The nation has changed dramatically since I returned from World War II in 1946. Back then Americans shared a common value that brought us together as a nation. Regardless of political party or economic status, we felt a personal responsibility to help our fellow countrymen, especially returning veterans. Out of that was born the first GI Bill, which helped create the largest middle class this country had ever known.
With the help of the GI Bill, my wife and I raised a family and I had a successful career in finance. Lately, I have grown deeply troubled as I watch that uniquely American ethic of service give way, particularly in the business community, to the overwhelming power of self-interest and obsession with the bottom line.
One deplorable practice that epitomizes the triumph of greed over the greater good is the exploitation of our returning Iraq and Afghanistan veterans by predatory players in the for-profit "education" industry. Many operate with questionable academic credentials or lack proper accreditation, often leaving veterans and their families heavily in debt with little or nothing to show for it. For-profits account for half the nation's student loan defaults although they enroll 13% of the country's students. More than two-thirds of students attending these for-profit companies don't graduate.
These for-profits businesses -- I will not call them colleges -- target veterans, because they are eligible for GI Bill and other federal education benefits. Approximately 85-95 percent of their revenue comes from taxpayer-supported benefits. Former recruiters told U.S. Senate investigators they were trained to tap "the military gravy train" and "probe for weaknesses" to emotionally manipulate vulnerable prospects into enrolling. Even while still in uniform, these young men and women are hounded via phone calls and emails, approached on military bases by cynical recruiters posing as "military advisors," and ultimately duped into signing over their GI Bill benefits and taking out student loans.

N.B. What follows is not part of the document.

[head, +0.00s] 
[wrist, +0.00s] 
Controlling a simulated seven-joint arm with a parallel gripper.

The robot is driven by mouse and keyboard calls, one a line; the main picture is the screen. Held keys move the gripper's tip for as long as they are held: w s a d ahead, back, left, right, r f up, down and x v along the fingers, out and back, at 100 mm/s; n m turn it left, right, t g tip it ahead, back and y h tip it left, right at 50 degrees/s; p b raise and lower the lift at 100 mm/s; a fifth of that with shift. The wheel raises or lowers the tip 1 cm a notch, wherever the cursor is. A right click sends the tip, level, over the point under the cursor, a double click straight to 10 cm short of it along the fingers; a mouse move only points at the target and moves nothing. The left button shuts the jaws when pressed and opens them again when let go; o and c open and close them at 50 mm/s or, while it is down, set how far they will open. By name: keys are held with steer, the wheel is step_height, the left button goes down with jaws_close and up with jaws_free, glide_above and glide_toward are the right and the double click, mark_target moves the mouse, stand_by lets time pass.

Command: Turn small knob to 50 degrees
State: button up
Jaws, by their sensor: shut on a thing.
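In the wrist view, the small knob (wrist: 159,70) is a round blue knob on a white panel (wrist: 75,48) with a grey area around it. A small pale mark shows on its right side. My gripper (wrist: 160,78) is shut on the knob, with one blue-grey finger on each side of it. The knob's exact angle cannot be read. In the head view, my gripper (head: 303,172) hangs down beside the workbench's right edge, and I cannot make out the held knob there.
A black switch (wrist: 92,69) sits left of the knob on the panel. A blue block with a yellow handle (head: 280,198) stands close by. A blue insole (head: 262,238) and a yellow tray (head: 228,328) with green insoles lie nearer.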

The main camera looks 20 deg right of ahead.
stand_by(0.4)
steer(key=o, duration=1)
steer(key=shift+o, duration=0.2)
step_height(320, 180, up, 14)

This is unconscionable.
These for-profit predators must be seen for what they are -- domestic enemies.
Increasingly, federal and state investigators are looking at whether these companies are violating consumer protection laws. State Attorneys General have filed lawsuits against some of the worst offenders, and the Obama Administration and Congress have moved to strengthen oversight and transparency.
The growing spotlight on these companies is affecting their bottom line. Several of the biggest players have reported steady losses in enrollment and revenue over the past few quarters, and their stocks have fallen. DeVry University and ITT Educational have seen their stock prices cut in half. The University of Phoenix reported an 18% drop in enrollment from a year ago; DeVry's enrollment fell by more than 16%.
In 1987, when I left the company I started two decades earlier, I gave a speech to our investors that summed up what, even then, I was starting to see. I said, "...all around us there is a breakdown of these values -- in business and government . . . it is not just the overweening, overpowering greed that pervades our business life. It is the fact that we are not willing to sacrifice for the ethics and values we profess. For an ethic is not an ethic, and a value not a value, without some sacrifice for it. Something given up, something not taken, something not gained. We do it in exchange for a greater good, for something worth more than just money and power and position."
For my colleagues who are still considering the wisdom of remaining in a declining business that is predicated on marketing over morality, I would ask you this question: if you help create a generation of under-educated, unemployable Americans in order to make a quick dollar, who will be able to buy whatever else you have to sell? There will be no middle class left in America. The engine that made our country prosper after World War II will have been sold off for parts.
Jerome Kohlberg, a founding partner of Kohlberg Kravis Roberts and a limited partner of the private equity firm Kohlberg & Co., is chairman of the Initiative to Protect Student Veterans.